If this play was published – I want it to be shared in such a way where two women, from any cultural background, could pick it up, change the language and still feel empowered by and performing in the same story. My hope is that this play becomes a vehicle for understanding, empowerment and change.
This work has the genuine potential to reach wider audiences than most new works do in Australia. As it continues to grow, what is your message to those audiences? What do you want them to take away from this play if anything at all?
AANISA: For now, I hope that this story is relatable – regardless of your gender, background or age…
I hope it does not offend you in any way (that was never my intention).
I hope – it hits you, not in the head, but in the heart (hitting you in your gut is fine too)

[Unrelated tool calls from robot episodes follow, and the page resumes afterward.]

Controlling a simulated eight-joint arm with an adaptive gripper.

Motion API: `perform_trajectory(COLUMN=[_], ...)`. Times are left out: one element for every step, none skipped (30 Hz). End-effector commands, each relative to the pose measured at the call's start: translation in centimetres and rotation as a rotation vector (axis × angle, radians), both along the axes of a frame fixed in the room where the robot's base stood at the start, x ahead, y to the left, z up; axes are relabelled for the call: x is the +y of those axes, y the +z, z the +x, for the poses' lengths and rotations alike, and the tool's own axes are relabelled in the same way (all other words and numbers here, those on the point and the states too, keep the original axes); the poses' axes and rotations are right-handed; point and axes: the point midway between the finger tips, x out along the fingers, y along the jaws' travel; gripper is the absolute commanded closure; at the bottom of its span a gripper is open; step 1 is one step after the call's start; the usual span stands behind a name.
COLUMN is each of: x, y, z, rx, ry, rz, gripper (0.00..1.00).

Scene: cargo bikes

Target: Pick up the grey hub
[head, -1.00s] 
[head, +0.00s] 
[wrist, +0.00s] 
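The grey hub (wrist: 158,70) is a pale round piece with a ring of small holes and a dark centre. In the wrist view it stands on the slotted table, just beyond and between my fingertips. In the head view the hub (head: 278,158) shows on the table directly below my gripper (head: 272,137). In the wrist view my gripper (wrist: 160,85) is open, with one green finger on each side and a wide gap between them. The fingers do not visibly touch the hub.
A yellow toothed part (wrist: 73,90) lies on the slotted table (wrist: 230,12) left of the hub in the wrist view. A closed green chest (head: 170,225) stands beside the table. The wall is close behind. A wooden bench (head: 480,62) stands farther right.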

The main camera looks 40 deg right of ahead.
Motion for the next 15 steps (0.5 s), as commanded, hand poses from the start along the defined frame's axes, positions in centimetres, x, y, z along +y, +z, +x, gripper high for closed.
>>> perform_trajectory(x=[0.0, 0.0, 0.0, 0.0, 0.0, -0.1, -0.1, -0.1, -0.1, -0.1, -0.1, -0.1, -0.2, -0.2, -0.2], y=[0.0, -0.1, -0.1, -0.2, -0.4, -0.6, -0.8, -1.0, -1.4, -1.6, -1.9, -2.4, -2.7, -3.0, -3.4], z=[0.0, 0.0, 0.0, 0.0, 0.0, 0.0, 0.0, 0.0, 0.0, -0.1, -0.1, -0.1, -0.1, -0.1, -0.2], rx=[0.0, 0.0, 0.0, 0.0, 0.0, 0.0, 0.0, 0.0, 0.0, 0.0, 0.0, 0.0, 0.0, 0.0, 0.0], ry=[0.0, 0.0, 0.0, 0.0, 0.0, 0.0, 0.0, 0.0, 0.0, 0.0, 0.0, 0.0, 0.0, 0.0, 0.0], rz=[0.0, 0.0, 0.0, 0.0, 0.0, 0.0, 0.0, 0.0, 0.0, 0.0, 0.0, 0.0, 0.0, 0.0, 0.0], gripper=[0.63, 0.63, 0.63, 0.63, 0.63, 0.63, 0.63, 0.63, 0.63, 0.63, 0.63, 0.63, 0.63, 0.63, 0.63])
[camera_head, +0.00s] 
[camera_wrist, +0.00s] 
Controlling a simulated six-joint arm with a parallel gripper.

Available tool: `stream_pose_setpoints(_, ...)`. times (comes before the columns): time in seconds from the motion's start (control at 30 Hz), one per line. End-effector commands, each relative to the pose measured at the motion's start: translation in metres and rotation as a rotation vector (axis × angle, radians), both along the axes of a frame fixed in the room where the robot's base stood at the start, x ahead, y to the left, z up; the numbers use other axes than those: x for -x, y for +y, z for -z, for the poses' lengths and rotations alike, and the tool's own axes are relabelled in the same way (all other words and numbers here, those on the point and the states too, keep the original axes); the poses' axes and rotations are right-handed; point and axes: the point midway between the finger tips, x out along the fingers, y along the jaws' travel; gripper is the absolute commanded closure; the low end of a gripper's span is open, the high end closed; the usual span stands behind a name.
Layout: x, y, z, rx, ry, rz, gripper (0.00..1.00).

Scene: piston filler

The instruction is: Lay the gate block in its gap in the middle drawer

and I hope you enjoy the ride and you were reminded why theatre is better than sport…(now let’s convince the rest of the country 😉
Favourite moment during rehearsals?
NISRINE: Besides dancing in the mirror to Solange and Beyonce, my favourite moment is when we – as a team – have solved seemingly unsolvable questions (dramaturgical, character-based etc). I think many artists don’t value enough the significance of ‘being stuck’ and ‘posing questions’ about the script or the character. We think we need to get it right straight away and have it all sorted. But there is a real joy I’ve found in reaching points of absolute confusion and block; these are the moments that signify the beginning of some grand discoveries and yes, these moments can be frustrating and jarring, but golly it’s fun when the code is cracked!